There is a little patch of woods I pass on the way to work, about an acre, that sits beside the evil expensive Exxon station (that insanely overcharges for Fig Newtons, by the way). At least there was a little patch of woods. Today, there is nothing left but some chewed up tree trunks leaning forlornly around the perimeter of a big empty acre of dirt field. I know what is coming next. A Food Lion, or a dry cleaners, or a Wax n Things. Possibly a cluster of fast food restaurants and a Jiffy Lube. The people in Barhamsville, Virginia are probably as pleased as punch they don’t have to drive as far to get a milkshake, or a six-pack or a car wash. But I can’t help extrapolate this minor bit of land development beyond this insignificant parcel of land half an hour from Richmond to the whole world. Everything we know is being chewed up and spit back out into pre-fabricated knick-knackeries, olde time ice cream shoppes, convenience stores, blockbuster movies, morning zoos. Hell, Crustables. If it is happening there in tiny Barhamsville, it must be happening everywhere.
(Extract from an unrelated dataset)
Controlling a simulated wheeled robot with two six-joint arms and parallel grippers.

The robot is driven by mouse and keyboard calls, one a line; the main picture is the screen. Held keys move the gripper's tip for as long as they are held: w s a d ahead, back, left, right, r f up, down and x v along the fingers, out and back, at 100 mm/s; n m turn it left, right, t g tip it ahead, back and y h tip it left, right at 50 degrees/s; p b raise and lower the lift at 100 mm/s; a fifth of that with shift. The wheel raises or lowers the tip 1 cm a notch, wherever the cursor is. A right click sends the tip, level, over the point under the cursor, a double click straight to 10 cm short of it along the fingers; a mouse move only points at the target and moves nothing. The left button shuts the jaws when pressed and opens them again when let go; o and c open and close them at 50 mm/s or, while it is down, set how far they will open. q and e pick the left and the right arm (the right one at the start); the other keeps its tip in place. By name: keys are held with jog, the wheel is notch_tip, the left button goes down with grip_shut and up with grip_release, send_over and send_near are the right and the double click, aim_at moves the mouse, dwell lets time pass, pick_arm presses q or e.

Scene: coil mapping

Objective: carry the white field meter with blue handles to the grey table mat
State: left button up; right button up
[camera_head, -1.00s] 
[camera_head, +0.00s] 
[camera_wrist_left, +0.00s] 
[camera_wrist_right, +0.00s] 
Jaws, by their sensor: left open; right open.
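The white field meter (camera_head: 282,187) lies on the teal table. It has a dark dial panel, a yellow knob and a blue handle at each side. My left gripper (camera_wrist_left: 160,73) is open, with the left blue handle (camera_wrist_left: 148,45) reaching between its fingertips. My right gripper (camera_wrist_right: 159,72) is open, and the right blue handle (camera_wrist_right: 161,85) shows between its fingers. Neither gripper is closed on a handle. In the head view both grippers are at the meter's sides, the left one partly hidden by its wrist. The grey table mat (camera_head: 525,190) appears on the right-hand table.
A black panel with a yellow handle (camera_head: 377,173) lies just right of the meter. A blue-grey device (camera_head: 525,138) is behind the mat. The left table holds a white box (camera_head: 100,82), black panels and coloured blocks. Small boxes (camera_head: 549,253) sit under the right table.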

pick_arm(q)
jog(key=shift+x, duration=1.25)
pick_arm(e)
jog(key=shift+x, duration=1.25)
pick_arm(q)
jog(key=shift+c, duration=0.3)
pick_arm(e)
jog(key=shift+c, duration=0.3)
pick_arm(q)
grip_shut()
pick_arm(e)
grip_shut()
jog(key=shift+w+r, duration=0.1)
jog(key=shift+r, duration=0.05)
Which is a difficult thing for me to take in. It seems almost too big to comprehend. See, I always do this to myself–if I see a stray dog, I don’t just see the one in front of me, but thousands upon thousands of neglected or abused or lost dogs and cats, children…I don’t know, grandparents. I become overwhelmed with grief. I feel guilty for having a warm place to sleep, or lingering a few seconds too long on The Maury Povich Show. One itsy bitsy acre of woods, to me, represents swaths of virgin forest the world over, being eagerly bulldozed every goddamned second to make room for unnecessary things that seem to offer to satisfy our insatiable appetites.

School opens late tomorrow. An extra hour of sleep for me; only I have already frittered it away eating cold pizza, drinking beer and wondering if I should sleep in my sleeping bag again tonight, or actually climb beneath the sheets like a normal person.